▶ _DATA EXTRACT_
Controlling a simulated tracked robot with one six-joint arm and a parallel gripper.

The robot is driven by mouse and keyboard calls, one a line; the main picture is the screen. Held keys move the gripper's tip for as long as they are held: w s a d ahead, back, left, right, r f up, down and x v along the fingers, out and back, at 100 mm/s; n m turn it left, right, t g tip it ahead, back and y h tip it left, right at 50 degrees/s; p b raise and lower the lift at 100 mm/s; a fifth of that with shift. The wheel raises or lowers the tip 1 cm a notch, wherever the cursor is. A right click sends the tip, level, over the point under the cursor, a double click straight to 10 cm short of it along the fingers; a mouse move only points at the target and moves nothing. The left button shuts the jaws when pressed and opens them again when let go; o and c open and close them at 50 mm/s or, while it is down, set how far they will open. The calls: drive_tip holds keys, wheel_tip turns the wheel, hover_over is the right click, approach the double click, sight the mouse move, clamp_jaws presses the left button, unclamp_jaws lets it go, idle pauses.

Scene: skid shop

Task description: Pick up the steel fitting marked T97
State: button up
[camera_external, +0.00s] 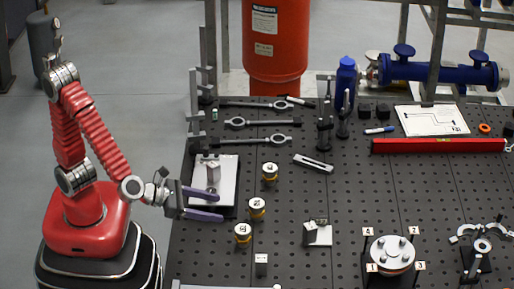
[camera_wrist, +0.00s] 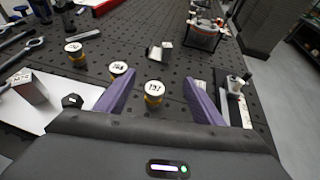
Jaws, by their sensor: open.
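Three short round fittings with white marked tops and yellow bands stand upright on the black perforated bench. In the wrist view the nearest fitting (camera_wrist: 154,90) shows between my finger tips, with an upside-down mark that looks like T97, though small. It seems to be the lowest of the three in the external view (camera_external: 243,234). The middle fitting (camera_external: 257,208) and the far fitting (camera_external: 270,172) have marks too small to read surely. My gripper (camera_external: 222,205) is open and empty, its purple fingers pointing right, left of the fittings; it also shows in the wrist view (camera_wrist: 162,80).
A tray (camera_external: 228,170) with a metal block lies beside my gripper. A small block (camera_external: 261,262) stands near the bench front. Wrenches (camera_external: 255,122) lie behind.

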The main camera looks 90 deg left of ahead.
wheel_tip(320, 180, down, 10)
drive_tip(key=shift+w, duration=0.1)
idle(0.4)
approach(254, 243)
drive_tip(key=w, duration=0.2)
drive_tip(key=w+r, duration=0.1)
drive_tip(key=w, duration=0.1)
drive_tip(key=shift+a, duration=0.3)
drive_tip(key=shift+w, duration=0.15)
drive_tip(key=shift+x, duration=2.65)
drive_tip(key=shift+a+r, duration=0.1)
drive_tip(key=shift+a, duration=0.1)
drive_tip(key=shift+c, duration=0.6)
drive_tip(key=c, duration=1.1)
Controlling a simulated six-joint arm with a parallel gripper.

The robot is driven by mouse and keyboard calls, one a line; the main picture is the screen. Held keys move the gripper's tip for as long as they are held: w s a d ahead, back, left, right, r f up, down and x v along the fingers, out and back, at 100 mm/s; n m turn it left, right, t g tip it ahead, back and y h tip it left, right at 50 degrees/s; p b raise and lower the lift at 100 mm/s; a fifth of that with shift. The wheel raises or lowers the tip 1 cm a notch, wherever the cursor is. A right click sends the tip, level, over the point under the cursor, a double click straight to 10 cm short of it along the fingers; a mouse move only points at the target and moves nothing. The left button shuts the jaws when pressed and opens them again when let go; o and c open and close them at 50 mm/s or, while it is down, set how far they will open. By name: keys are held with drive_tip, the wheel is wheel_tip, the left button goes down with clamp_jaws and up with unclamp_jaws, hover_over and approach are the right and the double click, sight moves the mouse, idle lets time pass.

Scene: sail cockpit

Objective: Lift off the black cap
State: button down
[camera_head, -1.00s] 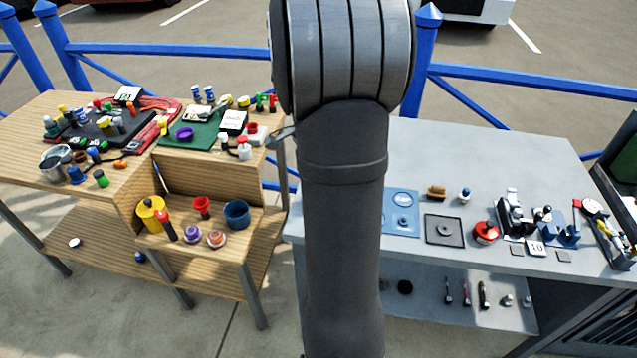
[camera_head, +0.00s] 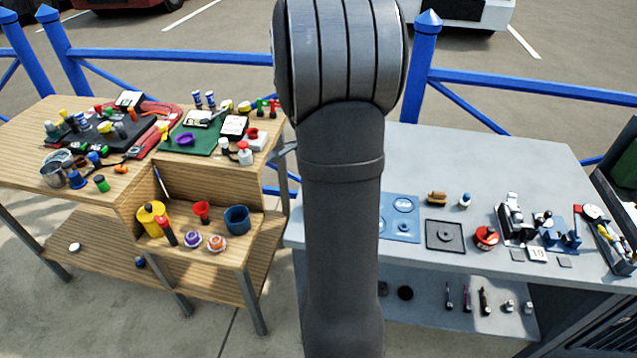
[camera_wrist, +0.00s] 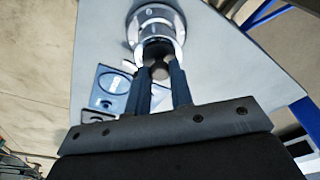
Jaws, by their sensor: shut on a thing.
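In the wrist view my gripper (camera_wrist: 160,66) is shut, with its two dark fingers on either side of a small dark round piece, which looks like the black cap (camera_wrist: 157,49). Just beyond it is a silver and dark cylindrical body (camera_wrist: 153,14) with a bright ring. I cannot tell whether the cap is apart from this body.
The grey table (camera_head: 480,165) carries a blue plate (camera_head: 402,229), a black square tray (camera_head: 445,236) and a red round item (camera_head: 486,237). A wooden bench (camera_head: 62,194) at left is crowded with small parts. Blue railings (camera_head: 520,80) run behind.

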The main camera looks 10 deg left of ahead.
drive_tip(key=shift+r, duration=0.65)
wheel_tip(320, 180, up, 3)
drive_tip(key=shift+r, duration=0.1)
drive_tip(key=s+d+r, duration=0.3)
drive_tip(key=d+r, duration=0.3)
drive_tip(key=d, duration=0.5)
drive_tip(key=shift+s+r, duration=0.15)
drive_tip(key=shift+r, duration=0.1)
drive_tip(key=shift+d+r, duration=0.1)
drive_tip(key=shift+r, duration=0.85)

▶ _PROBLEM DESCRIPTION_
Reproduce all of the data exactly, omitting each picture it holds.

▶ _FINAL RESULT_
Controlling a simulated tracked robot with one six-joint arm and a parallel gripper.

The robot is driven by mouse and keyboard calls, one a line; the main picture is the screen. Held keys move the gripper's tip for as long as they are held: w s a d ahead, back, left, right, r f up, down and x v along the fingers, out and back, at 100 mm/s; n m turn it left, right, t g tip it ahead, back and y h tip it left, right at 50 degrees/s; p b raise and lower the lift at 100 mm/s; a fifth of that with shift. The wheel raises or lowers the tip 1 cm a notch, wherever the cursor is. A right click sends the tip, level, over the point under the cursor, a double click straight to 10 cm short of it along the fingers; a mouse move only points at the target and moves nothing. The left button shuts the jaws when pressed and opens them again when let go; o and c open and close them at 50 mm/s or, while it is down, set how far they will open. The calls: drive_tip holds keys, wheel_tip turns the wheel, hover_over is the right click, approach the double click, sight the mouse move, clamp_jaws presses the left button, unclamp_jaws lets it go, idle pauses.

Scene: skid shop

Task description: Pick up the steel fitting marked T97
State: button up
[camera_external, +0.00s] 
[camera_wrist, +0.00s] 
Jaws, by their sensor: open.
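Three short round fittings with white marked tops and yellow bands stand upright on the black perforated bench. In the wrist view the nearest fitting (camera_wrist: 154,90) shows between my finger tips, with an upside-down mark that looks like T97, though small. It seems to be the lowest of the three in the external view (camera_external: 243,234). The middle fitting (camera_external: 257,208) and the far fitting (camera_external: 270,172) have marks too small to read surely. My gripper (camera_external: 222,205) is open and empty, its purple fingers pointing right, left of the fittings; it also shows in the wrist view (camera_wrist: 162,80).
A tray (camera_external: 228,170) with a metal block lies beside my gripper. A small block (camera_external: 261,262) stands near the bench front. Wrenches (camera_external: 255,122) lie behind.

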The main camera looks 90 deg left of ahead.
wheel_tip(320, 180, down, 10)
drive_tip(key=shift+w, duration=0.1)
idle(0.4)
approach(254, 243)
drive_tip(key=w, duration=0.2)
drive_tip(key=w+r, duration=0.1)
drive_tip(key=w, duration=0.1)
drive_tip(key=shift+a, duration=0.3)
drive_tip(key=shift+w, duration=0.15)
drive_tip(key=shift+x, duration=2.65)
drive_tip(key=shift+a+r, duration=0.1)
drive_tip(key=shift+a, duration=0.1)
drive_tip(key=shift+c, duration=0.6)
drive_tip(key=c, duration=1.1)
Controlling a simulated six-joint arm with a parallel gripper.

The robot is driven by mouse and keyboard calls, one a line; the main picture is the screen. Held keys move the gripper's tip for as long as they are held: w s a d ahead, back, left, right, r f up, down and x v along the fingers, out and back, at 100 mm/s; n m turn it left, right, t g tip it ahead, back and y h tip it left, right at 50 degrees/s; p b raise and lower the lift at 100 mm/s; a fifth of that with shift. The wheel raises or lowers the tip 1 cm a notch, wherever the cursor is. A right click sends the tip, level, over the point under the cursor, a double click straight to 10 cm short of it along the fingers; a mouse move only points at the target and moves nothing. The left button shuts the jaws when pressed and opens them again when let go; o and c open and close them at 50 mm/s or, while it is down, set how far they will open. By name: keys are held with drive_tip, the wheel is wheel_tip, the left button goes down with clamp_jaws and up with unclamp_jaws, hover_over and approach are the right and the double click, sight moves the mouse, idle lets time pass.

Scene: sail cockpit

Objective: Lift off the black cap
State: button down
[camera_head, -1.00s] 
[camera_head, +0.00s] 
[camera_wrist, +0.00s] 
Jaws, by their sensor: shut on a thing.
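In the wrist view my gripper (camera_wrist: 160,66) is shut, with its two dark fingers on either side of a small dark round piece, which looks like the black cap (camera_wrist: 157,49). Just beyond it is a silver and dark cylindrical body (camera_wrist: 153,14) with a bright ring. I cannot tell whether the cap is apart from this body.
The grey table (camera_head: 480,165) carries a blue plate (camera_head: 402,229), a black square tray (camera_head: 445,236) and a red round item (camera_head: 486,237). A wooden bench (camera_head: 62,194) at left is crowded with small parts. Blue railings (camera_head: 520,80) run behind.

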The main camera looks 10 deg left of ahead.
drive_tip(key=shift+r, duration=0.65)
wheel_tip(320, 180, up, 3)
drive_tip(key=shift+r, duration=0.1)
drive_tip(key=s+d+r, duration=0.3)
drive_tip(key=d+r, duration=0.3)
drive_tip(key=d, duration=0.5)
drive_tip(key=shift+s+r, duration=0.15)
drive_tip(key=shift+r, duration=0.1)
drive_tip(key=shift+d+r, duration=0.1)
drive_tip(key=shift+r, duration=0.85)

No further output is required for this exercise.